## WRITTEN INSTRUCTION
Reproduce the entries in full, with no changes.

## RECORD LIST
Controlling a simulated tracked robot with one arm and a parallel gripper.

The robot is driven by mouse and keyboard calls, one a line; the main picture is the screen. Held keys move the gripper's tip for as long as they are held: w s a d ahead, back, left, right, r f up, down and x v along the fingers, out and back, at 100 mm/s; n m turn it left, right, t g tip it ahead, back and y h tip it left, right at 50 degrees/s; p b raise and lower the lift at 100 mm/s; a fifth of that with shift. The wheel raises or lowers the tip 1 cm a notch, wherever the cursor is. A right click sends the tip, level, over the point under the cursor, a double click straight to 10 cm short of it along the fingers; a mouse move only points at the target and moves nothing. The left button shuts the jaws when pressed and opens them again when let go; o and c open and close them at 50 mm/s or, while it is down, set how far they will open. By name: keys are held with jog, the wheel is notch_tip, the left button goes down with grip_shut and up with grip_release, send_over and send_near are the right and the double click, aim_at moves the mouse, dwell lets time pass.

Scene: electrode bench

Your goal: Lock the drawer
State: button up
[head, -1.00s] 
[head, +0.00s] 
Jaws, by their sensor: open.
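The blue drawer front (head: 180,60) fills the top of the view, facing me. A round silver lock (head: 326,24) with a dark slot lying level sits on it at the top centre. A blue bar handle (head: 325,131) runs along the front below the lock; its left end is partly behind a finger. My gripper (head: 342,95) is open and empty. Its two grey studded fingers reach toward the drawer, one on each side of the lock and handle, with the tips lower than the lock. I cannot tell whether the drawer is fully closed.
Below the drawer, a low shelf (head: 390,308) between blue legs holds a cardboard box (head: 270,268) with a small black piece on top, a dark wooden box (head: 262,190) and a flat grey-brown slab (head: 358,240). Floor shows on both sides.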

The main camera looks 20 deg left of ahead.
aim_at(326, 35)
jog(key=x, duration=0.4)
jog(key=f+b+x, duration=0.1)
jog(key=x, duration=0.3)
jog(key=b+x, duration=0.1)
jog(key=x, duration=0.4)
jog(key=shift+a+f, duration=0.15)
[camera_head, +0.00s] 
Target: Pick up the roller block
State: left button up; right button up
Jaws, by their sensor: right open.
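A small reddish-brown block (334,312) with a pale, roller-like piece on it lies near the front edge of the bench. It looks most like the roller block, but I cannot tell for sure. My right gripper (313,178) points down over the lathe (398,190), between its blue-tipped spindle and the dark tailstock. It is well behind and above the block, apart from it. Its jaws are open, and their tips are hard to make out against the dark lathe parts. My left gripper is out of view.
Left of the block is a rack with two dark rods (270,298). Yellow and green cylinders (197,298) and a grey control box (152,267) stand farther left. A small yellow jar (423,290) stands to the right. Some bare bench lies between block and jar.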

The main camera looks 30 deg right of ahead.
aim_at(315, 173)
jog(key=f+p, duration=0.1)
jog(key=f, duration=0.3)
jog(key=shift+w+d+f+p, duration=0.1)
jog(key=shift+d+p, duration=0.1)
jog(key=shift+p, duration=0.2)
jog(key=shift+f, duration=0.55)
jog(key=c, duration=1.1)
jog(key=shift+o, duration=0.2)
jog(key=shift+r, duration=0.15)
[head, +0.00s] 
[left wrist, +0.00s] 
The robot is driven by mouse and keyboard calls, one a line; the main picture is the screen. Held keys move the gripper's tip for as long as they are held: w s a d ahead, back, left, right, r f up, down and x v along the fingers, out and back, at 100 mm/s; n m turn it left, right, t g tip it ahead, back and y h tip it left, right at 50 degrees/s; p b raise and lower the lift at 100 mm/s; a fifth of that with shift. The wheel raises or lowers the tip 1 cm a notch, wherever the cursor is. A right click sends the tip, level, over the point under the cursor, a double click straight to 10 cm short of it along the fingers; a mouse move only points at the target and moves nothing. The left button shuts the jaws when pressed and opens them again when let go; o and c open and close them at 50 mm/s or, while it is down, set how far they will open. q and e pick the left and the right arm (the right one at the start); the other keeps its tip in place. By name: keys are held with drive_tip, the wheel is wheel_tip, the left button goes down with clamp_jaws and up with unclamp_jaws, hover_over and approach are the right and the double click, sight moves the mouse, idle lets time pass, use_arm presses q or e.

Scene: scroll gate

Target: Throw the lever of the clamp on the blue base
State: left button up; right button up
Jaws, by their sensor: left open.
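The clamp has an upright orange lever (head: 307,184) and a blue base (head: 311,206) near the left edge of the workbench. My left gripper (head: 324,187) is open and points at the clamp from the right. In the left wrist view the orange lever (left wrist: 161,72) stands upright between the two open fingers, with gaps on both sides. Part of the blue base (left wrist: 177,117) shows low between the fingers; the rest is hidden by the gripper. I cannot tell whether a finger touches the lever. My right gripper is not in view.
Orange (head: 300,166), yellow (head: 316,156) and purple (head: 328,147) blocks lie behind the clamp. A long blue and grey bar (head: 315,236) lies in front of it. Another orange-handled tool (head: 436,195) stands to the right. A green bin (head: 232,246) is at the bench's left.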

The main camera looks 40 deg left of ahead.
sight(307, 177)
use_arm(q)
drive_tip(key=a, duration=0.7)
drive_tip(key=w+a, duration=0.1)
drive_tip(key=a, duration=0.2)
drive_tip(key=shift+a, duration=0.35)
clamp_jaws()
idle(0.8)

## SOLVED EXERCISE
Controlling a simulated tracked robot with one arm and a parallel gripper.

The robot is driven by mouse and keyboard calls, one a line; the main picture is the screen. Held keys move the gripper's tip for as long as they are held: w s a d ahead, back, left, right, r f up, down and x v along the fingers, out and back, at 100 mm/s; n m turn it left, right, t g tip it ahead, back and y h tip it left, right at 50 degrees/s; p b raise and lower the lift at 100 mm/s; a fifth of that with shift. The wheel raises or lowers the tip 1 cm a notch, wherever the cursor is. A right click sends the tip, level, over the point under the cursor, a double click straight to 10 cm short of it along the fingers; a mouse move only points at the target and moves nothing. The left button shuts the jaws when pressed and opens them again when let go; o and c open and close them at 50 mm/s or, while it is down, set how far they will open. By name: keys are held with jog, the wheel is notch_tip, the left button goes down with grip_shut and up with grip_release, send_over and send_near are the right and the double click, aim_at moves the mouse, dwell lets time pass.

Scene: electrode bench

Your goal: Lock the drawer
State: button up
[head, -1.00s] 
[head, +0.00s] 
Jaws, by their sensor: open.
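The blue drawer front (head: 180,60) fills the top of the view, facing me. A round silver lock (head: 326,24) with a dark slot lying level sits on it at the top centre. A blue bar handle (head: 325,131) runs along the front below the lock; its left end is partly behind a finger. My gripper (head: 342,95) is open and empty. Its two grey studded fingers reach toward the drawer, one on each side of the lock and handle, with the tips lower than the lock. I cannot tell whether the drawer is fully closed.
Below the drawer, a low shelf (head: 390,308) between blue legs holds a cardboard box (head: 270,268) with a small black piece on top, a dark wooden box (head: 262,190) and a flat grey-brown slab (head: 358,240). Floor shows on both sides.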

The main camera looks 20 deg left of ahead.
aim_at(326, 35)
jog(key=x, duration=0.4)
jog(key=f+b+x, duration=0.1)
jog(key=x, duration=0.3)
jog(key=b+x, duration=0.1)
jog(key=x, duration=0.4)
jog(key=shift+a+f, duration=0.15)
[camera_head, +0.00s] 
Target: Pick up the roller block
State: left button up; right button up
Jaws, by their sensor: right open.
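A small reddish-brown block (334,312) with a pale, roller-like piece on it lies near the front edge of the bench. It looks most like the roller block, but I cannot tell for sure. My right gripper (313,178) points down over the lathe (398,190), between its blue-tipped spindle and the dark tailstock. It is well behind and above the block, apart from it. Its jaws are open, and their tips are hard to make out against the dark lathe parts. My left gripper is out of view.
Left of the block is a rack with two dark rods (270,298). Yellow and green cylinders (197,298) and a grey control box (152,267) stand farther left. A small yellow jar (423,290) stands to the right. Some bare bench lies between block and jar.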

The main camera looks 30 deg right of ahead.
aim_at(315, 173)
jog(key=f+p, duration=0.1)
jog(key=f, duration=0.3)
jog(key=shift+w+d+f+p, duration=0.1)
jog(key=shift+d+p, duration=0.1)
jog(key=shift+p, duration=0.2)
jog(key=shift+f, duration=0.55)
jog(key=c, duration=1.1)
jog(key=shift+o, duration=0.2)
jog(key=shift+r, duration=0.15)
[head, +0.00s] 
[left wrist, +0.00s] 
The robot is driven by mouse and keyboard calls, one a line; the main picture is the screen. Held keys move the gripper's tip for as long as they are held: w s a d ahead, back, left, right, r f up, down and x v along the fingers, out and back, at 100 mm/s; n m turn it left, right, t g tip it ahead, back and y h tip it left, right at 50 degrees/s; p b raise and lower the lift at 100 mm/s; a fifth of that with shift. The wheel raises or lowers the tip 1 cm a notch, wherever the cursor is. A right click sends the tip, level, over the point under the cursor, a double click straight to 10 cm short of it along the fingers; a mouse move only points at the target and moves nothing. The left button shuts the jaws when pressed and opens them again when let go; o and c open and close them at 50 mm/s or, while it is down, set how far they will open. q and e pick the left and the right arm (the right one at the start); the other keeps its tip in place. By name: keys are held with drive_tip, the wheel is wheel_tip, the left button goes down with clamp_jaws and up with unclamp_jaws, hover_over and approach are the right and the double click, sight moves the mouse, idle lets time pass, use_arm presses q or e.

Scene: scroll gate

Target: Throw the lever of the clamp on the blue base
State: left button up; right button up
Jaws, by their sensor: left open.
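The clamp has an upright orange lever (head: 307,184) and a blue base (head: 311,206) near the left edge of the workbench. My left gripper (head: 324,187) is open and points at the clamp from the right. In the left wrist view the orange lever (left wrist: 161,72) stands upright between the two open fingers, with gaps on both sides. Part of the blue base (left wrist: 177,117) shows low between the fingers; the rest is hidden by the gripper. I cannot tell whether a finger touches the lever. My right gripper is not in view.
Orange (head: 300,166), yellow (head: 316,156) and purple (head: 328,147) blocks lie behind the clamp. A long blue and grey bar (head: 315,236) lies in front of it. Another orange-handled tool (head: 436,195) stands to the right. A green bin (head: 232,246) is at the bench's left.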

The main camera looks 40 deg left of ahead.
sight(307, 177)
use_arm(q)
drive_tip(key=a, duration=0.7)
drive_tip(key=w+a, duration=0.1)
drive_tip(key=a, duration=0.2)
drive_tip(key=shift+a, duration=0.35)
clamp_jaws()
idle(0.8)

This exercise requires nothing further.